_What needs to be done:_ Beginning with the first line of the entries below, quote each line until you reach and include the line with "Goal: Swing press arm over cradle".

_Entries:_
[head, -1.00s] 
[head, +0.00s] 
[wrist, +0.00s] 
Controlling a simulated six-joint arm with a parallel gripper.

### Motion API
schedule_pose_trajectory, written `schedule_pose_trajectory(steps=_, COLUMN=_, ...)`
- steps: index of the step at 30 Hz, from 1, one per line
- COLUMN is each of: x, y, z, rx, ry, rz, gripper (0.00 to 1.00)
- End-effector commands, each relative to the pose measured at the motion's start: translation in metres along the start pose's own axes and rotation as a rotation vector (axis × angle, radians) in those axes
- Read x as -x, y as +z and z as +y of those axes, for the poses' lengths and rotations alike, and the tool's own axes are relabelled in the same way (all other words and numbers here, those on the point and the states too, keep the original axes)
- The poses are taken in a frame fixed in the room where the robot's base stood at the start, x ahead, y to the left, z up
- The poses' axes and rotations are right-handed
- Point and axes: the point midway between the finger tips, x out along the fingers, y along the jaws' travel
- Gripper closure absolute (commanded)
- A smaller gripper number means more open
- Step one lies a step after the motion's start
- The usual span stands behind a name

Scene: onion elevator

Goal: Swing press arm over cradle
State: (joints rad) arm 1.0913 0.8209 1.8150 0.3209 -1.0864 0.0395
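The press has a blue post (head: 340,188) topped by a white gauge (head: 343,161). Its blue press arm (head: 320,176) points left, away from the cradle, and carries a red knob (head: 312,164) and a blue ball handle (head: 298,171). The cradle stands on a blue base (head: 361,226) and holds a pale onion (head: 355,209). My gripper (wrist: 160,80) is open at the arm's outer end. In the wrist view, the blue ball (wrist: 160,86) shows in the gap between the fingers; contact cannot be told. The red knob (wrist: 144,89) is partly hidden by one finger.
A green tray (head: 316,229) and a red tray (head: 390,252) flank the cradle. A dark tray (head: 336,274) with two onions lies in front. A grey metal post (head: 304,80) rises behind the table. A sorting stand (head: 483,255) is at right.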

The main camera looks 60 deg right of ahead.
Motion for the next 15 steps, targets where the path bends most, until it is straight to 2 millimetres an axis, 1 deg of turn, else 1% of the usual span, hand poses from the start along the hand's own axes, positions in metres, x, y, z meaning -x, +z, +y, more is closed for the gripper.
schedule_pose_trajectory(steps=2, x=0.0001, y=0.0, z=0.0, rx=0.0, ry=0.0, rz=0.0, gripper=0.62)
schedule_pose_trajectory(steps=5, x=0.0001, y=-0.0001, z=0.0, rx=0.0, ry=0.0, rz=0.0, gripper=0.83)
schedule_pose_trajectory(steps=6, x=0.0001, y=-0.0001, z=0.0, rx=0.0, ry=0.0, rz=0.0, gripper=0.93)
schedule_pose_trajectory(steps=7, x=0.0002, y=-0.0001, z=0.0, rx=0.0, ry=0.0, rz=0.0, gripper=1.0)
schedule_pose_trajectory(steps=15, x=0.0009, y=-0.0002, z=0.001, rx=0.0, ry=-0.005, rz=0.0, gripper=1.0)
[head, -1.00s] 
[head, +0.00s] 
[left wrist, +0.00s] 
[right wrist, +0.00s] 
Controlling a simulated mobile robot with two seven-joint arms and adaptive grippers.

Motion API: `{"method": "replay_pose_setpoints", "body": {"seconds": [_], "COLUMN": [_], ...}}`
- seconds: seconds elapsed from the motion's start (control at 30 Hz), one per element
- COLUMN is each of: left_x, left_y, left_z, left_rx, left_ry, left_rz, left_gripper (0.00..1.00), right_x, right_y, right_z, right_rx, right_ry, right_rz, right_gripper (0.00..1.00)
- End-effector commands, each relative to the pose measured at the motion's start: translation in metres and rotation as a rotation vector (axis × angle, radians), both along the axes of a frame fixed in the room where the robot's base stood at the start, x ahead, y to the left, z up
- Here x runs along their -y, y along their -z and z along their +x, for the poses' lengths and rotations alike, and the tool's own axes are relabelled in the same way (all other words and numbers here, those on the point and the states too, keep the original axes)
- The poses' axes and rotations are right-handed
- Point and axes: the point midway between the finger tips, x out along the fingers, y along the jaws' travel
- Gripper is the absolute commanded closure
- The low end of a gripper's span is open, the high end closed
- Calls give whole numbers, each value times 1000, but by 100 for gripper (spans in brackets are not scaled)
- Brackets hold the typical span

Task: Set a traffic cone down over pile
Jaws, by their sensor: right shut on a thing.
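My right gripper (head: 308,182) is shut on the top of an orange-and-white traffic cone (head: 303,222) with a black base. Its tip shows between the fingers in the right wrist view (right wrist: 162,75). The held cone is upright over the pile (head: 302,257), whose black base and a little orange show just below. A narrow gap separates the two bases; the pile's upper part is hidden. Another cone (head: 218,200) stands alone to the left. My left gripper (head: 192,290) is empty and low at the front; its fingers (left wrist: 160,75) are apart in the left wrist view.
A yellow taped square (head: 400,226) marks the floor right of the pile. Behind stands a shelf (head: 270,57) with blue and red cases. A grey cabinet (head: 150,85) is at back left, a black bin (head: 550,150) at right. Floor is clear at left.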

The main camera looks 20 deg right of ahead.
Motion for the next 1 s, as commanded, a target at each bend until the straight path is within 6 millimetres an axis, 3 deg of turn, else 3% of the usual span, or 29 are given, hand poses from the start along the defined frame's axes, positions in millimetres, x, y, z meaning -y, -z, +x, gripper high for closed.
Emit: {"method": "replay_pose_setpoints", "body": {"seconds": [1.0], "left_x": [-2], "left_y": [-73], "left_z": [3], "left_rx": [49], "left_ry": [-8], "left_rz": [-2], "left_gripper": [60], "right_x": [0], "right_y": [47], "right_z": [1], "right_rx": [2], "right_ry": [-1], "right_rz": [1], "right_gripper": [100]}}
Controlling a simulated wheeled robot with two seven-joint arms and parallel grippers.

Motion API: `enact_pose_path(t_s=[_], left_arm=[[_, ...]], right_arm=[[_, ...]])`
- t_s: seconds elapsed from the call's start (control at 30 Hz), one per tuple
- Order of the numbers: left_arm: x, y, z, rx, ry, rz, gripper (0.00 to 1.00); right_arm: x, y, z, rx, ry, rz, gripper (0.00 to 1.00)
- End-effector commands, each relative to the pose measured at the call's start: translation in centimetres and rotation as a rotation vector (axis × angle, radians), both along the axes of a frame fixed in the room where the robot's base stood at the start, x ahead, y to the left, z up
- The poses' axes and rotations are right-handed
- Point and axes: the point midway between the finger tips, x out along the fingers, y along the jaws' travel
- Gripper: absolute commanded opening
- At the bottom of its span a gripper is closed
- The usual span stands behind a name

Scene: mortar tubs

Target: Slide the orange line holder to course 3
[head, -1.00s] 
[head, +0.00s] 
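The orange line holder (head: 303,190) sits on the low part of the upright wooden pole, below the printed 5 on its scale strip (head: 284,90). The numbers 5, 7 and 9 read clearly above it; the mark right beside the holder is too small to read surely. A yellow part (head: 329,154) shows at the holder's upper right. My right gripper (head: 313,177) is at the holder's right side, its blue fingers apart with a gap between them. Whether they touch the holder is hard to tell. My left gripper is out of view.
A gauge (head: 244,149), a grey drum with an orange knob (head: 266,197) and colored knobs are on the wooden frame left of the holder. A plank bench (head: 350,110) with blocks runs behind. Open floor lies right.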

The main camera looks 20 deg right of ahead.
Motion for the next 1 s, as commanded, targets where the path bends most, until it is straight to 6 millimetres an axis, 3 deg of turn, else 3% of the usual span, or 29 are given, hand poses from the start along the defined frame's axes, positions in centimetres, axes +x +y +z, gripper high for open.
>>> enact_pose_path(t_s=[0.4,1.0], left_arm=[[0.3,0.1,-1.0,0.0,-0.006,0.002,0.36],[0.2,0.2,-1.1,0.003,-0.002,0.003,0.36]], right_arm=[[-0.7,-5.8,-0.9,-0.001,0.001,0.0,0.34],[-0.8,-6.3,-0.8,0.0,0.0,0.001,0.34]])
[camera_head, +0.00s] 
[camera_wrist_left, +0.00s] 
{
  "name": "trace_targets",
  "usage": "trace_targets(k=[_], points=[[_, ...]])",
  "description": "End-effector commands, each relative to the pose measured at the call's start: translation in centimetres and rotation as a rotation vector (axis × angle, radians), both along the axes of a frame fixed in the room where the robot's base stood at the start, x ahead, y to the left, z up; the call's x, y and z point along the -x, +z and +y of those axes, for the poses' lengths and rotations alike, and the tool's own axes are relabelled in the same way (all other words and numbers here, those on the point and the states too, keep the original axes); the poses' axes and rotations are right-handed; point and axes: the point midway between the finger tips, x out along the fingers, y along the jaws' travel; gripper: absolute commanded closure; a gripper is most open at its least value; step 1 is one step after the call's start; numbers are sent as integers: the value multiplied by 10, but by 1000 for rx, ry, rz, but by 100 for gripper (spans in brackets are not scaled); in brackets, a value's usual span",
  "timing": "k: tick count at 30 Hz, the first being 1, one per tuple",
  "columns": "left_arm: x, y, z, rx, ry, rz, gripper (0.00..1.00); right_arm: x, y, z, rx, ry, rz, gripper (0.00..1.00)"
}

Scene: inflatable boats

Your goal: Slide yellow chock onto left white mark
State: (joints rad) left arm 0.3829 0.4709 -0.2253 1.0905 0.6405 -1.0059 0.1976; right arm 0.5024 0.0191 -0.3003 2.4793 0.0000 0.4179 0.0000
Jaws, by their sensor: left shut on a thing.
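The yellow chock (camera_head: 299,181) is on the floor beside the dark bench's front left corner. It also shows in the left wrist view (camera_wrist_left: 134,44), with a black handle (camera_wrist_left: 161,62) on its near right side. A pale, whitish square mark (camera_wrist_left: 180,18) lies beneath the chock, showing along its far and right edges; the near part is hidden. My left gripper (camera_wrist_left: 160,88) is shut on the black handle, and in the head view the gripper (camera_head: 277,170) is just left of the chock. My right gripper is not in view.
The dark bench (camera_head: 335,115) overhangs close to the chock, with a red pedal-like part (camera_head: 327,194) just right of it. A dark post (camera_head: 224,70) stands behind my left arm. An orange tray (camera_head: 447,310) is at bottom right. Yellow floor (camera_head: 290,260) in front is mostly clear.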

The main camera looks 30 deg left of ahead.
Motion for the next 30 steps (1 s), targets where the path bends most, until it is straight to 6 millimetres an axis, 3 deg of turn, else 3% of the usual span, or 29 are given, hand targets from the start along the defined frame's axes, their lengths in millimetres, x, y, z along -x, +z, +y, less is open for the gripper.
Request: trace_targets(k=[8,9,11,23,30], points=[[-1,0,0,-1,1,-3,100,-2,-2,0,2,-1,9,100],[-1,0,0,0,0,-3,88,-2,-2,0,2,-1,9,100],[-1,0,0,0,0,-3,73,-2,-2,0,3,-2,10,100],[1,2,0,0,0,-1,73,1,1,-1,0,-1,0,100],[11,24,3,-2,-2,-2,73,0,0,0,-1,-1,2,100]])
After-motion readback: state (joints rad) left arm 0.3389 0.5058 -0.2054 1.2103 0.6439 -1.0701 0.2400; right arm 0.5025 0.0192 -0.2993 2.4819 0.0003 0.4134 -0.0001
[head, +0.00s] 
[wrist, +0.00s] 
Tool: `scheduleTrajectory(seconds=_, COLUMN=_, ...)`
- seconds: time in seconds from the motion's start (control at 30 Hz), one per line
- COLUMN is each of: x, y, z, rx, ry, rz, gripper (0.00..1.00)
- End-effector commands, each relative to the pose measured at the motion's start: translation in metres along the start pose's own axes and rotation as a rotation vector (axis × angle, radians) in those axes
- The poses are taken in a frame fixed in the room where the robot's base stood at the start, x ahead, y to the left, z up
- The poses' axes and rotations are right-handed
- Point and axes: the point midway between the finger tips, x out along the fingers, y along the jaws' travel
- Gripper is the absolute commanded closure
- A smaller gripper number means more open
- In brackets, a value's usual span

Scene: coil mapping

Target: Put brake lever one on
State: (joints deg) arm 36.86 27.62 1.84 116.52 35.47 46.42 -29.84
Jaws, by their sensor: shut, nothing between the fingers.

_Answer to this task:_
[head, -1.00s] 
[head, +0.00s] 
[wrist, +0.00s] 
Controlling a simulated six-joint arm with a parallel gripper.

### Motion API
schedule_pose_trajectory, written `schedule_pose_trajectory(steps=_, COLUMN=_, ...)`
- steps: index of the step at 30 Hz, from 1, one per line
- COLUMN is each of: x, y, z, rx, ry, rz, gripper (0.00 to 1.00)
- End-effector commands, each relative to the pose measured at the motion's start: translation in metres along the start pose's own axes and rotation as a rotation vector (axis × angle, radians) in those axes
- Read x as -x, y as +z and z as +y of those axes, for the poses' lengths and rotations alike, and the tool's own axes are relabelled in the same way (all other words and numbers here, those on the point and the states too, keep the original axes)
- The poses are taken in a frame fixed in the room where the robot's base stood at the start, x ahead, y to the left, z up
- The poses' axes and rotations are right-handed
- Point and axes: the point midway between the finger tips, x out along the fingers, y along the jaws' travel
- Gripper closure absolute (commanded)
- A smaller gripper number means more open
- Step one lies a step after the motion's start
- The usual span stands behind a name

Scene: onion elevator

Goal: Swing press arm over cradle

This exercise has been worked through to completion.